The Remote Touch joystick that operates the infotainment system is distracting and difficult to use. You can vary its resistance to your inputs, but it's still touchy and not very accurate, often blowing past your intended function and requiring the manual dexterity of a 12-year old video game maven. This will be a deal-breaker for many customers and Lexus would be better served by scrapping the Remote Touch and going with a rotary dial or touchpad instead.
The RX 350's adaptive cruise control can make driving in traffic a little less stressful. While other manufacturers require the car to be travelling at a minimum speed, the RX350 will engage the system whenever the driver desires, so you can take advantage of it even when the traffic sneaks up on you.

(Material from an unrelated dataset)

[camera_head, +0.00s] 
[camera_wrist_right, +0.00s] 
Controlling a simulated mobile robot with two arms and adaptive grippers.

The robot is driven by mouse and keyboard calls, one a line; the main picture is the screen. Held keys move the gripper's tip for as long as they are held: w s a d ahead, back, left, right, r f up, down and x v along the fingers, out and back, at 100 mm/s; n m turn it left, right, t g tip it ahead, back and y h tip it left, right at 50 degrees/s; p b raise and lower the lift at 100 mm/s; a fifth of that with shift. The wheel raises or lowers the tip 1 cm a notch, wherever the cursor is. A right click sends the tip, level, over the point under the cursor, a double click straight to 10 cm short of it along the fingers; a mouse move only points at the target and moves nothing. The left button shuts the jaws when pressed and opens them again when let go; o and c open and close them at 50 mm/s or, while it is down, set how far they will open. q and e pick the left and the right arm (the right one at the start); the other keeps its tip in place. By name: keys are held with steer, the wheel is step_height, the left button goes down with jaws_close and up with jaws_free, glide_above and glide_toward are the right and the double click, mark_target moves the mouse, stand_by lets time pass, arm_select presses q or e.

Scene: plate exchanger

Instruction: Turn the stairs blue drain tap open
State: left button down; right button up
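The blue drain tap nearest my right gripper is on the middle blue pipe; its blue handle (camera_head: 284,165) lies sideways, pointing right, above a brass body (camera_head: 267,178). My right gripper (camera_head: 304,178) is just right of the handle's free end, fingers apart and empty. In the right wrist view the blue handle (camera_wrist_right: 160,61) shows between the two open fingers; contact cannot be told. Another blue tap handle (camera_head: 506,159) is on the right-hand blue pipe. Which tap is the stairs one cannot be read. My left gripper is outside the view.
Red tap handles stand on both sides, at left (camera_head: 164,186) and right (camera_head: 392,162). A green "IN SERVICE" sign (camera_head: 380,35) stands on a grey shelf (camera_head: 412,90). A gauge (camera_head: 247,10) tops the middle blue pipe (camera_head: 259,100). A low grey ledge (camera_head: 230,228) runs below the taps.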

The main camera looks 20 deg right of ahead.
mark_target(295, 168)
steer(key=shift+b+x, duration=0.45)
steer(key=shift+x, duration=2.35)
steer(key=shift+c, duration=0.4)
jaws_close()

The system stays engaged unless the car comes to a full stop for more than a four count, but even then, it only requires a simple push of the "resume" button to get going again.
However, acceleration and deceleration were a bit jerky, and even on the most aggressive setting the RX 350 left enough room in front for a Smart car or Fiat 500 to sneak in, resulting in a jarring automatic stab on the brakes.
The 2016 Lexus RX 350 F Sport starts at $49,125. Our test model came with a few extras like the navigation system for $2,180; triple-beam LED headlights with washers, auto-leveling and LED cornering lamps for a whopping $1,615; the Lexus Safety System with adaptive cruise control, lane-keeping assist and lane-departure alert and mitigation, pedestrian detection and a precollision system for $635; as well as a few other options, pushing our final price up to $56,995 with destination.
It's tough to recommend the Lexus RX 350. On the one hand it's good at being a comfortable people mover, but it fails to live up to the athleticism promised in this F Sport trim line. There are luxury crossovers that do a better job of pleasing the enthusiast driver, like the Audi Q5 or the BMW X5. Add to that the finicky Remote Touch system and polarizing styling and you're better off searching for your dream nimble hauler elsewhere.